Даже славянофил А.С. Хомяков не мог удержаться от констатации того, что Россия «И лени мертвой и позорной, // И всякой мерзости полна!» («России», 1854) [745].
Убежденным проповедником трудовой морали был, наряду с Толстым, А.П. Чехов. С величайшей нравственной серьезностью он призывал себя и остальных к трудовой дисциплине. Он неоднократно и постоянно осуждал «равнодушие», «отупение», «скуку» и « жирное халатничество » [746]. Усилие воли является предпосылкой действия; тот, кто не следует волюнтаристскому принципу, остается для Чехова «человеком, который хотел» [747]. Не случайно И.А. Бунин замечает о Чехове в своих воспоминаниях:
Никогда не видал его в халате , всегда он был одет аккуратно и чисто. У него была педантическая любовь к порядку ‹…› Как ни слаб бывал он порой, ни малейшей поблажки не давал он себе в одежде [748].
Скорее всего, не случайно, что халат и сюртук стали лейтмотивами именно в литературе середины XIX в.
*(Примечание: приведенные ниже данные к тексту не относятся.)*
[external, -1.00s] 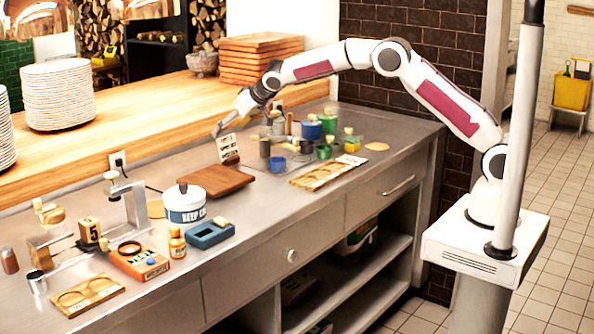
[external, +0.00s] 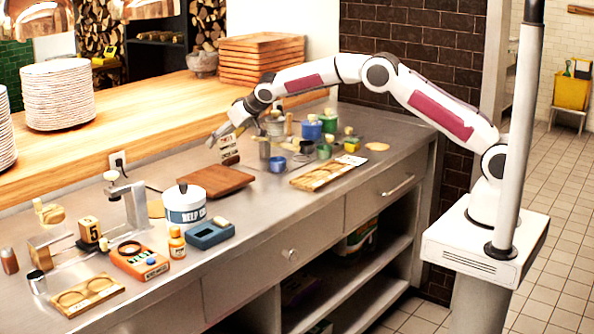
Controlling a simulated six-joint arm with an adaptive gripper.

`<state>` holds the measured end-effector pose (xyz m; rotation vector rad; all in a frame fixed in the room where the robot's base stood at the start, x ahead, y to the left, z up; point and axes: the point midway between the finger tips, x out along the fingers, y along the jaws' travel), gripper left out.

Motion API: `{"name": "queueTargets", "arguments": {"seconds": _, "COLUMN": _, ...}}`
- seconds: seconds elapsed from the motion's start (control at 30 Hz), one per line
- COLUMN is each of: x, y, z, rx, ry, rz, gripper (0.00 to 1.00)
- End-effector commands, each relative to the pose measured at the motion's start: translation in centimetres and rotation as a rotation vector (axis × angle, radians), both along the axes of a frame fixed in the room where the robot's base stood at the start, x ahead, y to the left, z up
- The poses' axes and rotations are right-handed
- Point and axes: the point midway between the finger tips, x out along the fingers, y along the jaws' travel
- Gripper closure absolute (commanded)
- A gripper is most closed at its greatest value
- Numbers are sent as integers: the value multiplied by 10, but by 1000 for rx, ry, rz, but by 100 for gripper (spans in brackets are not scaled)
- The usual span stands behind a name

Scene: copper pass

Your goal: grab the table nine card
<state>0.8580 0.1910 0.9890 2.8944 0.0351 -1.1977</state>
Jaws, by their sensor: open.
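A small upright card (external: 229,157), dark with pale markings, stands at the back of the counter behind a brown wooden board (external: 213,180). Its print is too small to read, so I cannot tell whether it says nine. My gripper (external: 224,139) is open at the card's top, and its fingers hide part of the upper edge. I cannot tell whether the fingers touch it. A dark and yellow block marked 5 (external: 90,230) stands at the front left of the counter.
A white tub (external: 186,208) stands in front of the board. Several cups and jars, including a blue pot (external: 311,129), crowd the counter to the right of my gripper. A wooden tray (external: 328,173) lies nearer the edge. The raised wooden ledge (external: 150,117) runs behind.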

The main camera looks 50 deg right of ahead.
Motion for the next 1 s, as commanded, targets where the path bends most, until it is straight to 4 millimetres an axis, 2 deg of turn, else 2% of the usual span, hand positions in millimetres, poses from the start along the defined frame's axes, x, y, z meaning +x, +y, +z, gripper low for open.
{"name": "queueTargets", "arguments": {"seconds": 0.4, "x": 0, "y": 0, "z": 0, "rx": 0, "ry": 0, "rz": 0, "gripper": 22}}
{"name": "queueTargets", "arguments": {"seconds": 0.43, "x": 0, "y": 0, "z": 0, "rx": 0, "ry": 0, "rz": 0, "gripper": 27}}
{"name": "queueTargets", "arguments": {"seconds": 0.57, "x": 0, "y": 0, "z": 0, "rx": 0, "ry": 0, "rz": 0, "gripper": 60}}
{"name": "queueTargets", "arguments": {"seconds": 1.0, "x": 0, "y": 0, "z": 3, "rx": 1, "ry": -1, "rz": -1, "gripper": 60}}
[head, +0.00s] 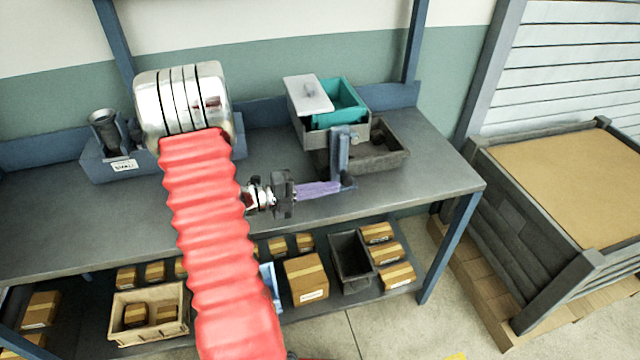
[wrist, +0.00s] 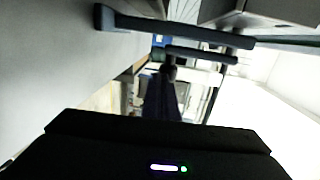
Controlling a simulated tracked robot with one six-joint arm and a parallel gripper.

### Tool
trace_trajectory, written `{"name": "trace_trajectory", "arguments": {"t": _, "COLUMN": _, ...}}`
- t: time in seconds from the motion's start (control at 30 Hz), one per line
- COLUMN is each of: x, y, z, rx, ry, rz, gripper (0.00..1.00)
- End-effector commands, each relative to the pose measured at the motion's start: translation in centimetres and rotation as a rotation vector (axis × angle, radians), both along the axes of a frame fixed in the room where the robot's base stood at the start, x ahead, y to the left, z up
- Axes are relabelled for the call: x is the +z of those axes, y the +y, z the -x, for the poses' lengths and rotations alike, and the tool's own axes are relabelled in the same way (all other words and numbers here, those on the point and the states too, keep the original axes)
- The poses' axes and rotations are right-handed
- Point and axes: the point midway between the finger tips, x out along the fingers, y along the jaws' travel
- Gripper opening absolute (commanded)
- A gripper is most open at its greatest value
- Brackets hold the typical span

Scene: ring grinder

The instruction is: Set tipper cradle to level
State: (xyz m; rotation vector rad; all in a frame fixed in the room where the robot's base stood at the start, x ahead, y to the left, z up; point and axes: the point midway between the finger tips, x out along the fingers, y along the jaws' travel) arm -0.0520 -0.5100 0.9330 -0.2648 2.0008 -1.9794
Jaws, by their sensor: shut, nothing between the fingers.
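The tipper cradle (head: 304,128) is a grey box-like holder on the bench with a teal tray (head: 345,98) in it. The teal tray looks tilted. A blue-grey upright lever (head: 340,150) stands at the cradle's front, with a foot-like bend at its lower end. My gripper (head: 338,187) is shut and empty, its purple fingers pointing right at the lever's lower end. I cannot tell whether they touch it. In the wrist view blue-grey bars (wrist: 185,31) cross above and near the dark fingers (wrist: 168,75).
A white lid-like plate (head: 308,93) sits at the cradle's left. A dark bin (head: 385,158) is under and right of the cradle. A labelled blue-grey holder (head: 100,168) stands at the left. The bench (head: 440,165) is clear at right.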

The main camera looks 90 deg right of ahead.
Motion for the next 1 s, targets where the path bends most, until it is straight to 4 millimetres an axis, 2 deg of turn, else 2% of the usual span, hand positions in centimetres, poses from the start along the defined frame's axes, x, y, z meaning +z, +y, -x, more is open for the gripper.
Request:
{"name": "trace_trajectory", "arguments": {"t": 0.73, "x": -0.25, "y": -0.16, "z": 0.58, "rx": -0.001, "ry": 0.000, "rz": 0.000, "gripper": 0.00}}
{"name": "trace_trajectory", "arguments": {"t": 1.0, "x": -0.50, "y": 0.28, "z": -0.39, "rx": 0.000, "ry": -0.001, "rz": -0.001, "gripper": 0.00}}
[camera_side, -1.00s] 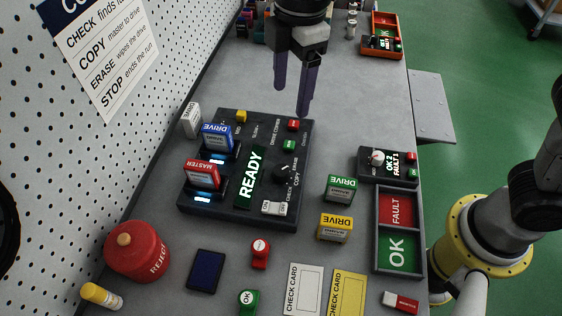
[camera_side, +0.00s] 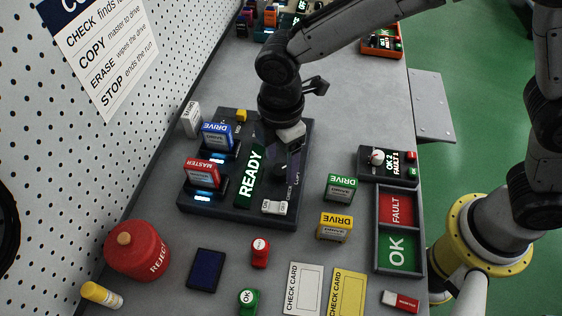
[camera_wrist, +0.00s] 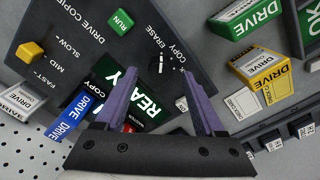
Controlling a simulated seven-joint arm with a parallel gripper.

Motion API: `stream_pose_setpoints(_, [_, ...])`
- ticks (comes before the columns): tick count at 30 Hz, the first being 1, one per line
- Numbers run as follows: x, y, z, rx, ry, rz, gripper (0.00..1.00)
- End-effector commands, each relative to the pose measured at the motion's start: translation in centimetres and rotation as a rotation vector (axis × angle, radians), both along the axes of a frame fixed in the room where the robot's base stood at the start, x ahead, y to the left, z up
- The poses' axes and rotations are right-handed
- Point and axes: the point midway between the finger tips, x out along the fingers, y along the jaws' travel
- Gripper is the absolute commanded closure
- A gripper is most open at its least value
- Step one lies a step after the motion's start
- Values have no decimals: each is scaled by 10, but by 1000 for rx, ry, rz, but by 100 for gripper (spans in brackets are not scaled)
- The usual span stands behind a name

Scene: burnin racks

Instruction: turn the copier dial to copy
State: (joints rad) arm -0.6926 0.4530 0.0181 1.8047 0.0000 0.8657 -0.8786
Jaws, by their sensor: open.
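The dark copier (camera_side: 232,211) lies on the bench with its READY screen (camera_side: 250,180) lit. Its dial, a black knob with a white pointer line, shows in the wrist view (camera_wrist: 161,68), close to the printed COPY and ERASE words. I cannot tell for sure which word the pointer is on. My gripper (camera_side: 281,164) is over the right part of the copier, pointing down. In the wrist view its two purple fingers (camera_wrist: 158,75) are apart, one to each side of the dial. I cannot tell whether they touch it. In the side view the gripper mostly hides the dial.
The blue drive (camera_side: 217,136) and red master (camera_side: 202,173) stand in the copier's slots. The green drive (camera_side: 341,188) and yellow drive (camera_side: 335,227) stand on the bench to its right. A tester (camera_side: 388,167) and OK/FAULT tray (camera_side: 375,240) lie farther right.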

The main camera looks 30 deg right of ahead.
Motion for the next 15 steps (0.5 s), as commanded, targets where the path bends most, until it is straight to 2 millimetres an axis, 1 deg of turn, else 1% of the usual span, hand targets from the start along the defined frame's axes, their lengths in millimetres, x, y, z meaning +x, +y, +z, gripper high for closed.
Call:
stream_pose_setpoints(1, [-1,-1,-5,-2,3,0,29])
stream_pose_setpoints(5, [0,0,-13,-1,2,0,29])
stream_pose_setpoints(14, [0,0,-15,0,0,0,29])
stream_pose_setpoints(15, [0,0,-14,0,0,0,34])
Россия окончательно перешла в индустриальную эпоху, стали развиваться буржуазия и предпринимательство, страна стала открываться в сторону западного мира. Император Александр II начинает свое правление с множества реформ, которые вызывают в русском обществе чувство настоящего подъема и энтузиазма. Наряду с петровскими временами и горбачевской эпохой это была еще одна эпоха перестройки в русском обществе. Vita activa и homo occupatus (человек занятой) сменяют homo vacuus (человек досужий) и становятся новыми идеалами жизни. Работа перестает восприниматься как проклятье, и в православной Руси все шире распространяется представление о справедливости труда. Наряду с концептом и образом «лишнего человека» возникает и парадигма восприятия своего труда, своей профессии как призвания. В идеальном случае – а таким случаем и является, может быть, типология Штольца – труд приобретает положительную, значимую функцию; тот же, кто не работает, теряет свою честь, свое человеческое достоинство. В «Трех сестрах» Чехова Вершинин формулирует желанный идеал следующим образом: «Если бы, знаете, к трудолюбию прибавить образование, а к образованию трудолюбие» (IV акт). И в этом смысле человек, как считает Гончаров, не должен застывать в пассивности закутанного в халат создания, он должен распрямиться и, как истинный homo erectus (человек прямоходящий) и носитель сюртука, стать активным участником созидательного творческого процесса.